EXERCISE AIM
Return the line containing "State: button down" and all lines after it exactly; stop at the end of the material.

-- Begin --

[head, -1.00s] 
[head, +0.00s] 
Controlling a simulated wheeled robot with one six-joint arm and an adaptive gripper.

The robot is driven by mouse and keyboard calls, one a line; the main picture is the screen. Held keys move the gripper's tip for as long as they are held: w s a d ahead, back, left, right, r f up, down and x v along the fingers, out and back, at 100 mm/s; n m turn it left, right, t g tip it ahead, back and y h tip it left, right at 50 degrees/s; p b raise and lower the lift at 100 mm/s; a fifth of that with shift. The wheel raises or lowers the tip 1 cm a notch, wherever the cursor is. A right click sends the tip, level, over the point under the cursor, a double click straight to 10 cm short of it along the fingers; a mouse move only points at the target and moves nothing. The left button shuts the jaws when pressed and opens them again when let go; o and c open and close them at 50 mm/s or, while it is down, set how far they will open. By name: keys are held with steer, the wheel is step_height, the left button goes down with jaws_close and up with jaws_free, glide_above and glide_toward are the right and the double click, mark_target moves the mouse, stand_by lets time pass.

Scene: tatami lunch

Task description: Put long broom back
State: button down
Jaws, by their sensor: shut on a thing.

-- End --

THE ANSWER
State: button down
Jaws, by their sensor: shut on a thing.

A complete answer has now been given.